2. Characterization of the potential barriers

We use a four-terminal QD as an instrument to characterize potential barriers between highly doped nanoscale regions. Figure 1(a) shows an STM image of the device during the lithography process. The area where the hydrogen passivation layer has been removed appears bright in this image. The tip was programmed with a meander pattern (fast scan axis perpendicular to the direction of each contact) with an amplitude of 5 nm in the region near the QD and a line-spacing of 0.5 nm. Ideally, the end of the contacts is thus expected to be rectangular. Due to a finite desorption width the actual contact is on average $6.3\,\mathrm{nm}$ wide and the ends have rounded corners. Even though contact A, the QD and contact C were written in one patterning step, the QD appears slightly narrower ($\approx 5.6\,\mathrm{nm}$) than the contacts.
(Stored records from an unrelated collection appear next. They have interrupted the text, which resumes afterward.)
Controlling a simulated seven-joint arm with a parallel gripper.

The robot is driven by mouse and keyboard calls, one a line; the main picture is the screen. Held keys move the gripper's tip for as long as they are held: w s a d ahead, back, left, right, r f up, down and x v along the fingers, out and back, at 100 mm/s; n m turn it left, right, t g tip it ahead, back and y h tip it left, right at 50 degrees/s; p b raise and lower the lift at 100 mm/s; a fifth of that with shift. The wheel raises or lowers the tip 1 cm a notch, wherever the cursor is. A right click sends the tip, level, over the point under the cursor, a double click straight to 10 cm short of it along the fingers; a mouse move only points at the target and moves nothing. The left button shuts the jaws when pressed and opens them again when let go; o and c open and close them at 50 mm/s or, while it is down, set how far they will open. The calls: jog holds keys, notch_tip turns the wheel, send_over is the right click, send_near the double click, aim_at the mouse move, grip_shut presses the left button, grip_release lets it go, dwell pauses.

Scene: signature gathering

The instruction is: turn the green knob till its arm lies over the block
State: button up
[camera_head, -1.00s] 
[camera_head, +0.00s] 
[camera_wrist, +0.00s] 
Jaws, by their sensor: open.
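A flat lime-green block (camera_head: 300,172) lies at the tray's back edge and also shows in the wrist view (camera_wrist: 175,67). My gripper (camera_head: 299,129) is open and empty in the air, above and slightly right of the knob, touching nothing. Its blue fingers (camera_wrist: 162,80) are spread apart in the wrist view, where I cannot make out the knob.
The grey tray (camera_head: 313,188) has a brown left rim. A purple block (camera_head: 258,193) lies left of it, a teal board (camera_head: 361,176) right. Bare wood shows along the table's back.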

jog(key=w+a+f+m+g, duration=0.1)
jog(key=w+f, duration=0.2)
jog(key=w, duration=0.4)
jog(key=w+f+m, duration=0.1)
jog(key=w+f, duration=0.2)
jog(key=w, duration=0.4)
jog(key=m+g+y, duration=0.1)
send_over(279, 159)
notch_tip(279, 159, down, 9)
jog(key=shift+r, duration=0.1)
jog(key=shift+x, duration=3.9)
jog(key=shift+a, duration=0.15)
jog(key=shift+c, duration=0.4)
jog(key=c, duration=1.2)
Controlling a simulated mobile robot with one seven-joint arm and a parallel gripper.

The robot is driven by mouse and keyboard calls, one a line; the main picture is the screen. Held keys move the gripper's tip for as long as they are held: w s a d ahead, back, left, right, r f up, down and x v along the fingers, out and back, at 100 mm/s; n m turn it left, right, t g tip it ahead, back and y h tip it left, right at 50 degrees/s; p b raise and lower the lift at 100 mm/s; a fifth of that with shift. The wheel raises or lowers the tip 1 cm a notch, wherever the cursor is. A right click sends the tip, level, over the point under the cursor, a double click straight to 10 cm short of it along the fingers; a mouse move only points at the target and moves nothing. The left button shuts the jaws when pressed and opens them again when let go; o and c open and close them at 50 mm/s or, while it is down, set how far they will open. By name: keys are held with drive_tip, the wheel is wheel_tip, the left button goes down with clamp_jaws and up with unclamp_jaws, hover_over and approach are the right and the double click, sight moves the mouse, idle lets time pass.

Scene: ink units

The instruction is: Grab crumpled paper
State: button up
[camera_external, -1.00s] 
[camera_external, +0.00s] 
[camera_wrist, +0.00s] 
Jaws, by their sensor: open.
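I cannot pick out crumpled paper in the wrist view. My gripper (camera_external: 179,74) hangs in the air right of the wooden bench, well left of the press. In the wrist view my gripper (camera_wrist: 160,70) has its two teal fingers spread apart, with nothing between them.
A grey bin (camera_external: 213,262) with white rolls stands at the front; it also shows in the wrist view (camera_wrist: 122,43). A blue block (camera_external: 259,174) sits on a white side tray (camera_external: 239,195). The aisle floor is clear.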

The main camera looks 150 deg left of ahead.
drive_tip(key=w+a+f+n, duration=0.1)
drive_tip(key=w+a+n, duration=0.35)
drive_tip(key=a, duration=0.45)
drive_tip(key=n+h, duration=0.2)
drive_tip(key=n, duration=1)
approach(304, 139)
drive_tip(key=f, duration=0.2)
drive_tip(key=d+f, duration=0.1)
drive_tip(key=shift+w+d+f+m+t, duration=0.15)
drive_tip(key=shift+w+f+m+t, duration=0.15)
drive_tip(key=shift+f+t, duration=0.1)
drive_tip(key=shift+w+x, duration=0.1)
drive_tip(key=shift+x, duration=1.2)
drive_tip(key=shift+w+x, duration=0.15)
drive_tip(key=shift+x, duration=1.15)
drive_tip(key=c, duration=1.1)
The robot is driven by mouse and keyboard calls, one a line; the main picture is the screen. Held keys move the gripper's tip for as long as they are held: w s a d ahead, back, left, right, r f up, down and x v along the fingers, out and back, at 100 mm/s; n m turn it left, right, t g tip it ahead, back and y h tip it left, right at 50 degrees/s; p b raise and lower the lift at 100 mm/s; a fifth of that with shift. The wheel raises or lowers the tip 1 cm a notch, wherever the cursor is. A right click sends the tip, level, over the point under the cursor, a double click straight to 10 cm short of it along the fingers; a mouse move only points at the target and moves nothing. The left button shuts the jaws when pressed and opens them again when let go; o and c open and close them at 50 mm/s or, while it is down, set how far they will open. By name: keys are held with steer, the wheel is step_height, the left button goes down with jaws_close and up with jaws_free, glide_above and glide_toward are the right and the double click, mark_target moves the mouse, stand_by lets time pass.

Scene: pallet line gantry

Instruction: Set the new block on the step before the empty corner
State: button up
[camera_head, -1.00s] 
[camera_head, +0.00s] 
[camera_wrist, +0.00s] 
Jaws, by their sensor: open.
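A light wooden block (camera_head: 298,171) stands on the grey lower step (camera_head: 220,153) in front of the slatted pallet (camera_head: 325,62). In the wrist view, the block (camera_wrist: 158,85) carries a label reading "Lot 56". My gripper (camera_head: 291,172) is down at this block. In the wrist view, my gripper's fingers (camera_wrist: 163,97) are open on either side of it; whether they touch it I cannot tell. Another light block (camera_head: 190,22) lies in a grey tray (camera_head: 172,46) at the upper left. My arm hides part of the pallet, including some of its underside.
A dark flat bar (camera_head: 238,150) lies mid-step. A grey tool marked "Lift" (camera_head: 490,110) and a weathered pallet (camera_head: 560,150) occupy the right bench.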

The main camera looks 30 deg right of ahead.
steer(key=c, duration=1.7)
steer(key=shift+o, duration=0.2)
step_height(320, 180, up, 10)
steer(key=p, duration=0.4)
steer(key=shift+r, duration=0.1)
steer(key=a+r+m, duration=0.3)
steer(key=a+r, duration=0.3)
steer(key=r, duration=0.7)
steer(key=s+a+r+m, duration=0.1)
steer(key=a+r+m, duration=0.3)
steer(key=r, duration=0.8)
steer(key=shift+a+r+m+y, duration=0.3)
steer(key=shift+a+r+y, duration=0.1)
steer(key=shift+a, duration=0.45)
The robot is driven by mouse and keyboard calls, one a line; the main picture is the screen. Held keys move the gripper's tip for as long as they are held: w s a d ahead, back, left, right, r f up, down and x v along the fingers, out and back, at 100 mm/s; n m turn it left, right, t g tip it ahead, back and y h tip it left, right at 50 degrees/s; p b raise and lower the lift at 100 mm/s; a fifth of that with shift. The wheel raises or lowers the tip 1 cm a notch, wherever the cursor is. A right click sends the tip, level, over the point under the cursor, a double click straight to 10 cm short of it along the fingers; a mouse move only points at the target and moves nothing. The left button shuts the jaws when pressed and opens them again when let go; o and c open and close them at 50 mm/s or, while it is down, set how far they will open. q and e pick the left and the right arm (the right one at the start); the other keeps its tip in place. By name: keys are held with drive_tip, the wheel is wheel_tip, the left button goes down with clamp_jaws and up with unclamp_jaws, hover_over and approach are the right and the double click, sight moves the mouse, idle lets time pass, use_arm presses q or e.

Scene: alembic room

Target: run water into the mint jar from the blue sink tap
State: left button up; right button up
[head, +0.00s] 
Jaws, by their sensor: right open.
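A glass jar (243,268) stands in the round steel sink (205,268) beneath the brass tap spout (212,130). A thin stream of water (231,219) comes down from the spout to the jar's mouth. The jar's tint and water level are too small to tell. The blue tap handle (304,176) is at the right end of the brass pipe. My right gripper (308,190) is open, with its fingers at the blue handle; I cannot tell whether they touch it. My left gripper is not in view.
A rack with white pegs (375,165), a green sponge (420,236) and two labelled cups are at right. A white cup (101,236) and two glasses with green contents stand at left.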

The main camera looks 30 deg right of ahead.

Contacts B and D were patterned in a second step after a 90° rotation of the scanframe and alignment to the axis with the QD. During dosing of the sample with phosphine (6 min at 5 × 10−9 mbar), the dopants only stick to the depassivated regions. After thermal incorporation of the dopants into the Si crystal (1 min at 350 °C), the sample is overgrown with 20 nm of undoped epitaxial Si. The silicon substrate is only lightly phosphorus-doped at 5 × 1014 cm−3 and becomes insulating below a temperature of 40 K. The sample is then removed from the UHV environment and Ohmic aluminum contacts are fabricated to the burried dopant device by electron-beam lithography and metal lift-off [4, 7].

Figure 1.

Figure 1. (a) Scanning tunneling micrograph of the QD structure during the lithography process, before exposure to phosphine. (b) Increase in barrier break-down voltage with larger contact separation. Current flow through each contact is measured as a function of the voltage applied to the same contact, while grounding all other connections. (c) Simulated electrostatic potential between two 6 nm wide in-plane gate contacts with contact separations d identical to those of the QD device. The four configurations are schematically shown in the top left inset using corresponding colors. For the largest separation (gray shading) the dashed/dotted black lines show the potential variation if the width of the upper/lower contact is increased to 30 nm respectively. (d) Electrostatic potential in the QD plane when sweeping gate D. (e)+(f) Schematic potential drop between contact D and the QD for the two configurations I and II marked by circles in (b).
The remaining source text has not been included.